These aren’t new conversations. They aren’t even interesting conversations. These topics have been well worn for years. They were staples of the heyday of Big Soccer. Hell, I had to endure the “players in Europe are by default better than MLS” back in 1997 in a bar in Hanover, Pa., when some clown told me how the future of the national team rested on the shoulders of Jovan Kirovski alone simply because he played on ManU’s reserves.

Klinsmann has done nothing new. Every topic he has addressed has an easily accessible history for anyone with access to Google. Maybe they are important topics to him, but they are hardly new, and the opinions expressed by both sides are far from ground-breaking.

And this is why Lalas needs a new schtick. American soccer fans have discussed these things to death. That’s not to say there’s nothing to discuss and American soccer is sitting pretty with no obstacles on their way to world domination. Let’s just use some critical thinking skills to focus on some other things.

Like why does Klinsmann only criticize the career path of 2-3 players? If he’s such a big picture guy, why does he zoom in on Donovan (personal connection), Dempsey (spurned his advice) and Bradley (father was former coach)? Why not lambast Graham Zusi and Matt Besler for a long-term pledge to MLS? Why not wax poetic on the decisions of Mixx Diskerud of Aron Johansson? Why not tell us all the bad moves Timmy Chandler has made?
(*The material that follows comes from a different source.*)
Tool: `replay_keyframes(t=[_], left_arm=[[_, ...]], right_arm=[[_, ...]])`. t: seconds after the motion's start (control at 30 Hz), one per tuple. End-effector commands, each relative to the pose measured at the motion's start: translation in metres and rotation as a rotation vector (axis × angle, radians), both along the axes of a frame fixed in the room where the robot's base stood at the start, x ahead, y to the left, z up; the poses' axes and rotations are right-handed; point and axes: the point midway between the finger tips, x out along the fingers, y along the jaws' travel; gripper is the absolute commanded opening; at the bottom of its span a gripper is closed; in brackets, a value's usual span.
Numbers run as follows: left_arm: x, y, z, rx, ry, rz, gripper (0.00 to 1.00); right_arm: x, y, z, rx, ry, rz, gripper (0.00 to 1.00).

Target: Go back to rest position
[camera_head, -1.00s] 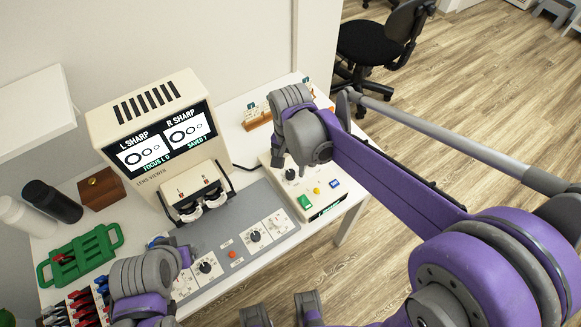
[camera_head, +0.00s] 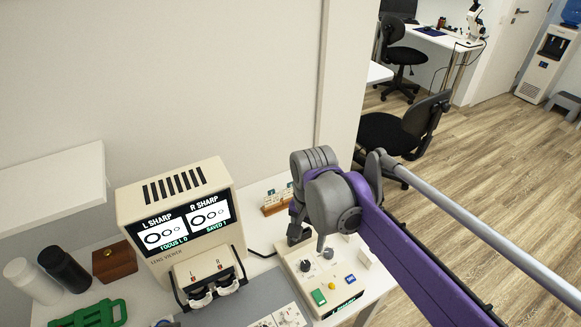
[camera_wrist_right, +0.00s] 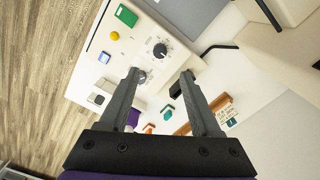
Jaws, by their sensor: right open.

Twellman did bring that up some, but we need more of this.

And why focus just on what the players do? Why not take on the culture in Europe which still makes it harder for US players to truly succeed? Why not issue a challenge to managers who ditch Americans so often at the first bump in the road? Why not take on agents who sometimes have no Plan B when their player’s first stop doesn’t work out?
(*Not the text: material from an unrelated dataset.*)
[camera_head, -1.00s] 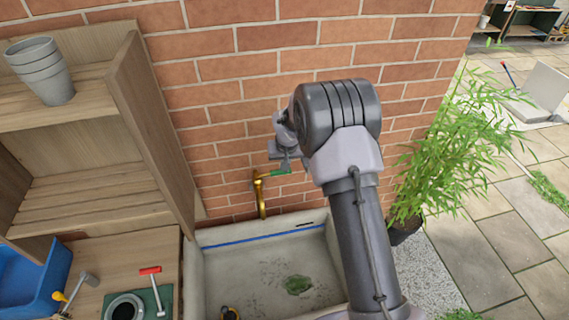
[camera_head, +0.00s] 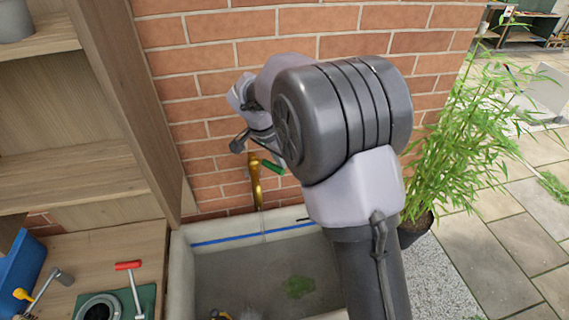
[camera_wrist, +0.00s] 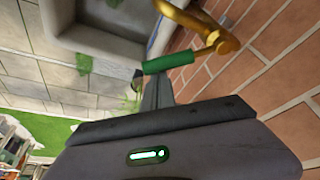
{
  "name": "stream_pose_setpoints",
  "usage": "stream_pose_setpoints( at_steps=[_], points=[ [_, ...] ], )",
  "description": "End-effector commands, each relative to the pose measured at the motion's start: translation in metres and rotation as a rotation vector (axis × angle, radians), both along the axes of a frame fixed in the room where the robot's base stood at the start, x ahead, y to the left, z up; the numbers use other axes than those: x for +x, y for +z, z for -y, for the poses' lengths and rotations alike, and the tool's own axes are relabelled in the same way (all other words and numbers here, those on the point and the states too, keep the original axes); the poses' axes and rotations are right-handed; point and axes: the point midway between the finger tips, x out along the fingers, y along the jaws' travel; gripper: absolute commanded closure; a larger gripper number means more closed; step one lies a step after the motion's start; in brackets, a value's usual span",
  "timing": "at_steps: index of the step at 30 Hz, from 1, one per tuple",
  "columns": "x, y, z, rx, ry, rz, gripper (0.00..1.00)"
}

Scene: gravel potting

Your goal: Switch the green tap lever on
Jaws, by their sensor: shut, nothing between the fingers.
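The brass tap (camera_head: 256,185) is on the brick wall above the sink. Its green lever (camera_head: 273,167) points right and slopes down. A thin pale line, perhaps water, hangs below the spout. In the wrist view the tap (camera_wrist: 195,18) is at the top, with the green lever (camera_wrist: 170,62) just beyond my fingertips. My gripper (camera_wrist: 157,88) is shut and empty, its tips at or very close to the lever; I cannot tell if they touch. In the head view my arm partly hides the gripper.
The stone sink (camera_head: 180,262) lies below the tap, with a green patch inside. A wooden shelf (camera_head: 130,110) stands close on the left. A leafy potted plant (camera_head: 465,140) is on the right. A red-handled tool (camera_head: 133,280) lies on the bench.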

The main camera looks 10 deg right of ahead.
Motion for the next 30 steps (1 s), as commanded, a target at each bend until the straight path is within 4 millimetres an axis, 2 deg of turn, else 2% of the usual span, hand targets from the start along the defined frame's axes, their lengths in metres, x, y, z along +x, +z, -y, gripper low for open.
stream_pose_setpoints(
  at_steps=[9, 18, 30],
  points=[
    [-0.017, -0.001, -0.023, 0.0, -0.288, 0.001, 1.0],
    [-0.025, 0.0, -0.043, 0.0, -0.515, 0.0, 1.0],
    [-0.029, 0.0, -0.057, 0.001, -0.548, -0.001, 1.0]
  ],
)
Instead of people worrying about promotion and relegation – a pipe dream – why not take a look at youth programs that invest in the development academy program, but offer nothing substantive beyond the U-18 level? Why not encourage those teams to get involved in USL PRO or the NPSL? Why only focus on how MLS teams develop players?

Why simply pillory MLS for playing through FIFA international dates when that practice is actually growing in other countries? Brazil played through this break. Costa Rica had a full schedule the day after a friendly. The Copa Sudamericana played its Round of 16 during the break!  Maybe the discussion should be on scheduling in general instead of “Garber sucks.”

We shouldn’t ignore the fact that a career in Europe can do good things for some players, but we also shouldn’t focus on picking the nits out of this one subject that is far more complex than the current discussion allows. And the people who pretend they are thought leaders shouldn’t pretend this is a new conversation. Maybe we need to send some of them to Europe to learn how to truly discuss the sport.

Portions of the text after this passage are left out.